• RECORDED INFORMATION
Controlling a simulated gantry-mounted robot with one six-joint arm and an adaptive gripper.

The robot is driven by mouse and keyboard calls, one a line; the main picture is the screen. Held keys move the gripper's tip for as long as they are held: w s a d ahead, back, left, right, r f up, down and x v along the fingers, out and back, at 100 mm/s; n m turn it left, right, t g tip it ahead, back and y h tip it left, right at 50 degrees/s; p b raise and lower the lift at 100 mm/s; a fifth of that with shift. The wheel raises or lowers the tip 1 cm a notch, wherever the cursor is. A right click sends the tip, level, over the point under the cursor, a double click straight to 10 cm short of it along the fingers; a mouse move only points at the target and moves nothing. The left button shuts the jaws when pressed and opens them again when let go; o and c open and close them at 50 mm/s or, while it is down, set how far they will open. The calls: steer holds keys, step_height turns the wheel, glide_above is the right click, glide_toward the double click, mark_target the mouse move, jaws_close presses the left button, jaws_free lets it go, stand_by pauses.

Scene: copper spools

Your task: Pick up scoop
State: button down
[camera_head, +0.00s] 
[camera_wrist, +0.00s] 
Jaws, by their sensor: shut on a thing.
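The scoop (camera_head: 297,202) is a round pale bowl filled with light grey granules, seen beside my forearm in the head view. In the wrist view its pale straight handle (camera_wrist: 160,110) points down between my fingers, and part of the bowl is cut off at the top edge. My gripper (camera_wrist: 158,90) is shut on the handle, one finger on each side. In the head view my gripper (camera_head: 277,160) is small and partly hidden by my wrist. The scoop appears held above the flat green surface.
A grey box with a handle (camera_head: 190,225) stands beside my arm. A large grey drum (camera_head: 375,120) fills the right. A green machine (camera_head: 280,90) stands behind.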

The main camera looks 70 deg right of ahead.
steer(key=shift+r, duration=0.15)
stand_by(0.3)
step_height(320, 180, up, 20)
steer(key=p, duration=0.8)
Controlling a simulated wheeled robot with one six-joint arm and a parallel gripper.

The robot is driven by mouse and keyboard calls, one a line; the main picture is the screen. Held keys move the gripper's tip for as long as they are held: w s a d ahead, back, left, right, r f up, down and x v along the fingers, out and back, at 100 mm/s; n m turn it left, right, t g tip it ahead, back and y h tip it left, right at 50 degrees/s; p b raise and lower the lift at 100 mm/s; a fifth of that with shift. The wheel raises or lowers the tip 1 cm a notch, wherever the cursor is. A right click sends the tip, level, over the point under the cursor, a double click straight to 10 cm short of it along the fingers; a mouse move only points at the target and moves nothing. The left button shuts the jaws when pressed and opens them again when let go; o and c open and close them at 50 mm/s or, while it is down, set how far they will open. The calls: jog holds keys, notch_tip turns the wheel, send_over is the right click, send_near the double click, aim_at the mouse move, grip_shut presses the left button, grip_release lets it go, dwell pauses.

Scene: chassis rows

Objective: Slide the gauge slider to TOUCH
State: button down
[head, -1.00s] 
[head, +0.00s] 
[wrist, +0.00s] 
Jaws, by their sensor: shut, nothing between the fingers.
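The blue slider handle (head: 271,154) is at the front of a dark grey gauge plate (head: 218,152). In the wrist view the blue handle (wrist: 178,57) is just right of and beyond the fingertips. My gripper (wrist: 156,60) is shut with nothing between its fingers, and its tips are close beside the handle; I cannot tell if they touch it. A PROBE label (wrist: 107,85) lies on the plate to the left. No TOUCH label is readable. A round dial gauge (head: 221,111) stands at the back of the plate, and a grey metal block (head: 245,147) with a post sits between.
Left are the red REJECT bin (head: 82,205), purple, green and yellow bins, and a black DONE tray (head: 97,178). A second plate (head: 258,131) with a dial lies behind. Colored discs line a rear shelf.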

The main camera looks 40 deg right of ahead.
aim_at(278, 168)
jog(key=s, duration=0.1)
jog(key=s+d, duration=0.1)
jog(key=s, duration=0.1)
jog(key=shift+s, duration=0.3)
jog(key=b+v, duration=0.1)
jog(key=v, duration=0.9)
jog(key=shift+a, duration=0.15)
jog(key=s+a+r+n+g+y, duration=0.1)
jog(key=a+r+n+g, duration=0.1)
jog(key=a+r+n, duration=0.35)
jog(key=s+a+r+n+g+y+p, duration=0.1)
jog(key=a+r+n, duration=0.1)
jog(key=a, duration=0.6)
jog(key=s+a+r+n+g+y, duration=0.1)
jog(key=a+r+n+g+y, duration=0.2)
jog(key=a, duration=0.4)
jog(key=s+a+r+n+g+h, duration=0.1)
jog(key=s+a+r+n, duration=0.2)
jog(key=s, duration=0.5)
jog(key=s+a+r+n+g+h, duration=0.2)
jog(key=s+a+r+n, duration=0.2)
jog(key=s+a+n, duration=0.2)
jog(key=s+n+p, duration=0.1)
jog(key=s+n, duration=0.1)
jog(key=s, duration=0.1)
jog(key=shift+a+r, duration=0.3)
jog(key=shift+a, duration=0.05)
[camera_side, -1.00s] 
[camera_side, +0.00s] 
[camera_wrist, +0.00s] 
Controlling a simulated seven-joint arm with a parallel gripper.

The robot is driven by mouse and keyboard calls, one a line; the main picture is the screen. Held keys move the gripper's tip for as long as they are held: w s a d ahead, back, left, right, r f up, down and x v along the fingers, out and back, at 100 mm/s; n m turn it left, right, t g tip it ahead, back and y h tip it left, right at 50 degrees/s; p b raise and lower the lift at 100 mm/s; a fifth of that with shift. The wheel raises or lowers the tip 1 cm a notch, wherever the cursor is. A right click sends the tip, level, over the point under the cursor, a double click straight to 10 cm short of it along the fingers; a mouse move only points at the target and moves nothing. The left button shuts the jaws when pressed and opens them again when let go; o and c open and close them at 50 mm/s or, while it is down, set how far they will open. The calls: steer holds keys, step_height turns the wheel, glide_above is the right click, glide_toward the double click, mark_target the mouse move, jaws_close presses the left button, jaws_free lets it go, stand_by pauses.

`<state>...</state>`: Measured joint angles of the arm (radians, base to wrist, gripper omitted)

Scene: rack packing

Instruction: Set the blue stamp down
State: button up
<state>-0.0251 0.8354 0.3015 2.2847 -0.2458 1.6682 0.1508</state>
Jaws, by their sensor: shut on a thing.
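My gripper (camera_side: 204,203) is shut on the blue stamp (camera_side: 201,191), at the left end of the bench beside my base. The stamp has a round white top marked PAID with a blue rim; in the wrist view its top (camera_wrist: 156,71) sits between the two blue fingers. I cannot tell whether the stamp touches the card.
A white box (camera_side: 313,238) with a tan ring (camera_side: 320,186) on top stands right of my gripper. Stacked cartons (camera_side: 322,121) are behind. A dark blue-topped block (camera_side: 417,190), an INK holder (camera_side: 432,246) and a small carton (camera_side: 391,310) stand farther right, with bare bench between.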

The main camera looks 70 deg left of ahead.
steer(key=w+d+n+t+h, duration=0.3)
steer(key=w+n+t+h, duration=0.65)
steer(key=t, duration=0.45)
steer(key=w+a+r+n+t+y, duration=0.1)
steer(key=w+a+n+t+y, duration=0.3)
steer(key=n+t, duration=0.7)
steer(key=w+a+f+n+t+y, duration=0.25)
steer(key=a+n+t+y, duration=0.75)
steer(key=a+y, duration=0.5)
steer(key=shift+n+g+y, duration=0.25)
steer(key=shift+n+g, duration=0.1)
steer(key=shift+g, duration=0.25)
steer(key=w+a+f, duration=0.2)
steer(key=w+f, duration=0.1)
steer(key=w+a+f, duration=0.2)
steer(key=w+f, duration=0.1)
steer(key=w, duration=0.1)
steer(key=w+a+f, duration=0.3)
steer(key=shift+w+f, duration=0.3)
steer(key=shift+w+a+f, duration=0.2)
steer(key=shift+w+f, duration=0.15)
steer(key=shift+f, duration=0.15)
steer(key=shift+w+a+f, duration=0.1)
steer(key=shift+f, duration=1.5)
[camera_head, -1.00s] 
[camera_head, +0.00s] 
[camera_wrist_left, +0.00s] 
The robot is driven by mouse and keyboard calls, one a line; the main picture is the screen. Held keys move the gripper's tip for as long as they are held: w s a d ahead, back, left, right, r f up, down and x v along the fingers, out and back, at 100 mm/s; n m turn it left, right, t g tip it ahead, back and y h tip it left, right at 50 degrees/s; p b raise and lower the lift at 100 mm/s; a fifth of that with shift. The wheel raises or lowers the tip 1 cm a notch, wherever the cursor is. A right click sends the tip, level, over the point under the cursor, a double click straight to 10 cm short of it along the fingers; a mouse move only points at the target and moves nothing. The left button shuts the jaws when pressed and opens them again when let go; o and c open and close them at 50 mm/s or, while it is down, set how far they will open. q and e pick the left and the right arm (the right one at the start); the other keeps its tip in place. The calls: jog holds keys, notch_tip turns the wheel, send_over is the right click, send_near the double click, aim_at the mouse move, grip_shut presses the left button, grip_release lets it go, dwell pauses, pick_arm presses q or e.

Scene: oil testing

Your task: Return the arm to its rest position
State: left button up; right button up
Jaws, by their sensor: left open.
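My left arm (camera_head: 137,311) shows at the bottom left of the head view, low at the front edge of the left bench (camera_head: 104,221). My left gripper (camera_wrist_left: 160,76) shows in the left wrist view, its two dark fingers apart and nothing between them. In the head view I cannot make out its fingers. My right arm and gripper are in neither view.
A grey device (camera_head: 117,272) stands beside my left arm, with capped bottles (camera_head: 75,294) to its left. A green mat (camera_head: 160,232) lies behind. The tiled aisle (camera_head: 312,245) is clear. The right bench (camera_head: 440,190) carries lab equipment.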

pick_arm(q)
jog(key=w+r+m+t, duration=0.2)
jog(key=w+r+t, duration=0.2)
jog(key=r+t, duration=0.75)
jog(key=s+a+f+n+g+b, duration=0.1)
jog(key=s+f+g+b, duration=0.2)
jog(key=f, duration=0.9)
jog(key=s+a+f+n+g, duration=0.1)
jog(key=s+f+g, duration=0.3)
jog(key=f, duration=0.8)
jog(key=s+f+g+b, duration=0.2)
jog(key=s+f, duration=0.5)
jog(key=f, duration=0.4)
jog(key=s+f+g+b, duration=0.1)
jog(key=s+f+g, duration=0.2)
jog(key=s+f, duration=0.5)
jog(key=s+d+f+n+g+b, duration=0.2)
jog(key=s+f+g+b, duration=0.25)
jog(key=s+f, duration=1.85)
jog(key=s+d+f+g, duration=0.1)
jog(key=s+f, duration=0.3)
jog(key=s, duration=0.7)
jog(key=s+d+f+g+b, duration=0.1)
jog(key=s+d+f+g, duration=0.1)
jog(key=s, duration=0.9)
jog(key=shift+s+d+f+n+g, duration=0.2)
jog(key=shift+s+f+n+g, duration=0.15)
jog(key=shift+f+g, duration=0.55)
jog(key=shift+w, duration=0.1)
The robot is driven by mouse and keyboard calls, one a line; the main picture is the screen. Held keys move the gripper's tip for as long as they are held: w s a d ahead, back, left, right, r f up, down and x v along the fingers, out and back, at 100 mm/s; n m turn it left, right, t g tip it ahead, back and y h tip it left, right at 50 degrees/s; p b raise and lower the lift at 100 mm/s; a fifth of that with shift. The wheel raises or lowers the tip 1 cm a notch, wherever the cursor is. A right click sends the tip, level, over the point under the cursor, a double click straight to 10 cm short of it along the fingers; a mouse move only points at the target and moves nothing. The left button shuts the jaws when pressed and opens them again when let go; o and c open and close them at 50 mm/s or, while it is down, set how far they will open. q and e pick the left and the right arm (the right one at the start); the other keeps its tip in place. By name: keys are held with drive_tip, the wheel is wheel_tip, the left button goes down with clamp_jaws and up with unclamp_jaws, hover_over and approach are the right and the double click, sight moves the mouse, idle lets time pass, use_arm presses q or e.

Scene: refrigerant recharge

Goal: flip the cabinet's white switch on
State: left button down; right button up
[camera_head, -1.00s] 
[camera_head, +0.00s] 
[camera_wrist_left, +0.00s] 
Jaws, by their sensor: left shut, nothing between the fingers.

• DESCRIPTION OF THE TASK
Find every line that holds "simulated" and copy it.

• FINISHED EXERCISE
Controlling a simulated gantry-mounted robot with one six-joint arm and an adaptive gripper.
Controlling a simulated wheeled robot with one six-joint arm and a parallel gripper.
Controlling a simulated seven-joint arm with a parallel gripper.

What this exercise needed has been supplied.